Through childhood, Heathcliff is treated most harshly by
Hindley, who feels threatened by the affection and attention given to
Heathcliff by his father, Earnshaw. At one point, Hindley directly refers to
Heathcliff as a dog, threatening him with an iron weight and crying “Off, dog!”
(39). Another time, Hindley knocked Heathcliff to the ground, and in order to
regain composure prior to entering the home again, Heathcliff chose to sit down
on a bundle of hay to collect himself, acting like a barn animal. Despite
Hindley’s blows, Heathcliff still had the affections of Earnshaw and Catherine,
until the death of the former.
Heathcliff’s bodily position as Earnshaw is dying shows his dog-like characteristics.
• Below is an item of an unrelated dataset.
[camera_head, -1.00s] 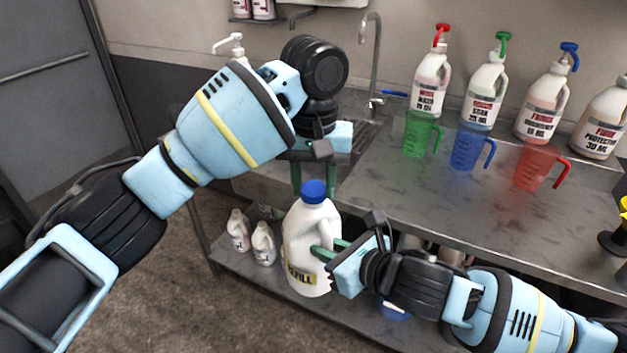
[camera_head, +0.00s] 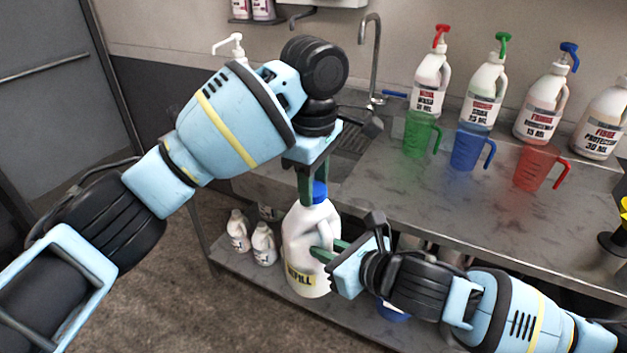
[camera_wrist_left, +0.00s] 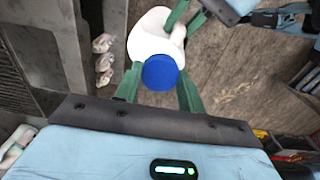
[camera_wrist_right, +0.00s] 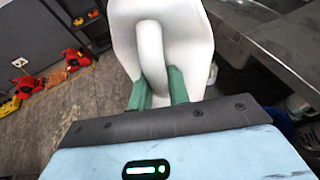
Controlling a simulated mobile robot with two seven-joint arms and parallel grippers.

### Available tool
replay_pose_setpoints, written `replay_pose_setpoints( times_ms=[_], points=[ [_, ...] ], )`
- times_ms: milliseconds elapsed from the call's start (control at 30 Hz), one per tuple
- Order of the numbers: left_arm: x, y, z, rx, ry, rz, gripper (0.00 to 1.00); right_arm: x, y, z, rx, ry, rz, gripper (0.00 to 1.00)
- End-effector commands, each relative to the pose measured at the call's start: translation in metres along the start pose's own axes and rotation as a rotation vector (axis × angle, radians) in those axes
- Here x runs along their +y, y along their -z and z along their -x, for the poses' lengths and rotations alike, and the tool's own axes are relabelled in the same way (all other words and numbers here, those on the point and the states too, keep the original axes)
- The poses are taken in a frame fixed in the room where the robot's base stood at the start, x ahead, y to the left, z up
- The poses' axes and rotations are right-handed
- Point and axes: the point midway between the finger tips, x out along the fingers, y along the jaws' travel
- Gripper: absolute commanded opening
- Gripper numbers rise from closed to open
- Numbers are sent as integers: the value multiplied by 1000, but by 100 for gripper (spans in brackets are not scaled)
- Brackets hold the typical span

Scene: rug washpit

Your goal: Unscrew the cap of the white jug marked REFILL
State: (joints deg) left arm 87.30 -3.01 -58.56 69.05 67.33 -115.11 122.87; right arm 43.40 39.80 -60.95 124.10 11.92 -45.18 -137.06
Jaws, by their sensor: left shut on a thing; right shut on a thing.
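The white jug (camera_head: 307,262) marked REFILL is upright in front of the workbench, its blue cap (camera_head: 320,190) on its neck. My left gripper (camera_head: 313,190) points down from above, its green fingers on either side of the cap and shut on it. In the left wrist view the cap (camera_wrist_left: 160,72) sits between the fingertips. My right gripper (camera_head: 325,251) is shut on the jug's handle from the right. In the right wrist view the handle (camera_wrist_right: 152,55) stands between the green fingers. The left fingers partly hide the cap in the head view.
The steel workbench (camera_head: 400,197) holds several pump bottles and green (camera_head: 419,135), blue (camera_head: 468,148) and red (camera_head: 535,168) measuring jugs. A sink tap (camera_head: 371,60) stands behind my left gripper. Small white bottles (camera_head: 263,243) stand on the lower shelf (camera_head: 235,262).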

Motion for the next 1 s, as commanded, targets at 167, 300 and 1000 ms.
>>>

Heathcliff, Catherine, and Earnshaw are together: “Miss Cathy has been sick, and that made her still; she leant against her father’s knee, and Heathcliff was lying on the floor with his head in her lap” (43). This is the last instance where Heathcliff acts as a domesticated dog, peacefully lying down with the only ones who show him any respect. As Terry Eagleton notes in Myths of Power, “Earnshaw pets and favours [Heathcliff], and in doing so creates fresh inequalities in the family hierarchy which becomes the source of Hindley’s hatred” (103).
Once Earnshaw dies, Heathcliff loses any
chance of fitting into the home. Since Hindley views Heathcliff as an
interloper, he never feels it necessary to respect him. What he does not care
to realize is the detrimental effect this will have as time goes on. Eagleton
writes, “Heathcliff disturbs the Heights because he is simply superfluous…The
21 superfluity he embodies is that of a sheerly human demand for recognition;
but since there is no space for such…it proves destructive rather than
creative” (106). Hindley’s treatment of Heathcliff, stemming directly from
insecurity and selfishness, creates this monster of a character who simply
wanted to be recognized and seen as an equal.